Exactly as written, set down the lines from the top of the entries through the line bearing "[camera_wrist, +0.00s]", with every picture left out.

Excerpted records:
BEGIN

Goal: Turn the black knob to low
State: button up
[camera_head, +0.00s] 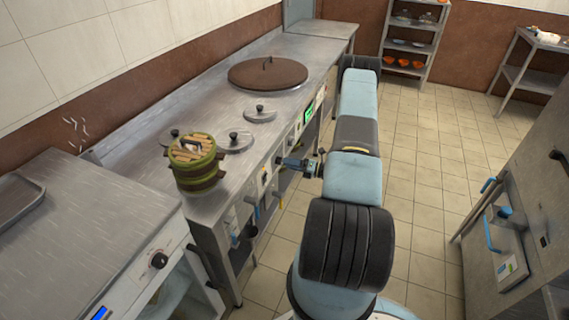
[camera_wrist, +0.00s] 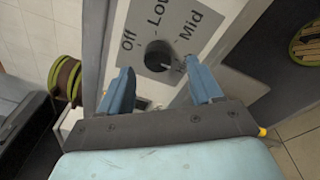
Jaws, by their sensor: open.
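The black knob (camera_wrist: 158,55) is on a grey plate (camera_wrist: 200,18) on the front panel, seen in the wrist view. The plate reads Off, Low and Mid around the knob; another mark beside the right finger is partly hidden. I cannot tell clearly where the knob points. My gripper (camera_wrist: 160,78) is open, with its two blue fingers to the left and right of the knob in the picture. No contact with the knob is visible. In the head view my gripper (camera_head: 297,163) is at the front of the long steel counter, and the knob is hard to make out.
The steel counter (camera_head: 215,100) carries a large brown lid (camera_head: 267,73), smaller metal lids (camera_head: 260,114) and a green-banded steamer (camera_head: 194,162). Another black knob (camera_head: 159,260) is on the nearer left unit. A grey appliance (camera_head: 530,180) stands at right.

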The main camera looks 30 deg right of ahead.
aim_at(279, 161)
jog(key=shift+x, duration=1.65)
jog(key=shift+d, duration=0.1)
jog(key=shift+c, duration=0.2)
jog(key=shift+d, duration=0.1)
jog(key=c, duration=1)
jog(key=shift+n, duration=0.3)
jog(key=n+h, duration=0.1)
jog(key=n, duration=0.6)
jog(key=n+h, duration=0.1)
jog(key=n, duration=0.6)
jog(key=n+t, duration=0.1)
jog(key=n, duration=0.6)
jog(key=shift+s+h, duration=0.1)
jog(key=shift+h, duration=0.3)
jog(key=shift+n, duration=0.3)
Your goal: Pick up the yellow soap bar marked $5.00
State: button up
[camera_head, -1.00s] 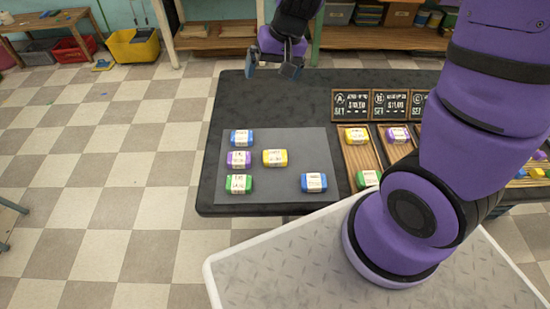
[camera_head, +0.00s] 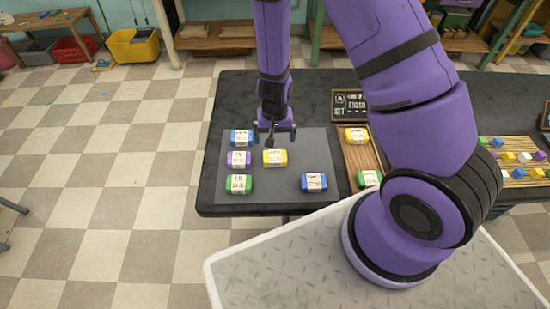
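A yellow soap bar (camera_head: 275,158) with a white label lies on the grey mat (camera_head: 290,190); the label's print is too small to read. A second yellow soap bar (camera_head: 356,136) lies on a wooden tray to the right. My gripper (camera_head: 274,138) points down just above and behind the yellow bar on the mat. Its two fingers are spread apart, with nothing visible between them. It appears apart from the bar.
On the mat lie a blue bar (camera_head: 241,138), a purple bar (camera_head: 238,160), a green bar (camera_head: 238,184) and another blue bar (camera_head: 314,182). A wooden tray (camera_head: 360,158) holds a green bar (camera_head: 368,178). A price board (camera_head: 349,104) stands behind it. The mat's lower middle is clear.

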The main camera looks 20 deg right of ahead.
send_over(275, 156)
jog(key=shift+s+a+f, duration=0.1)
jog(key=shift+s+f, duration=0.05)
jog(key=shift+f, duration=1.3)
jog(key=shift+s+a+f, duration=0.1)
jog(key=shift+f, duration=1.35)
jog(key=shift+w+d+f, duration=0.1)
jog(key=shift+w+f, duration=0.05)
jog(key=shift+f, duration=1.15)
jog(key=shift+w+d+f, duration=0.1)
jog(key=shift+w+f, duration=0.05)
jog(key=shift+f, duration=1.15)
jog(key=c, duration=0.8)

END

Complete answer:
Goal: Turn the black knob to low
State: button up
[camera_head, +0.00s] 
[camera_wrist, +0.00s] 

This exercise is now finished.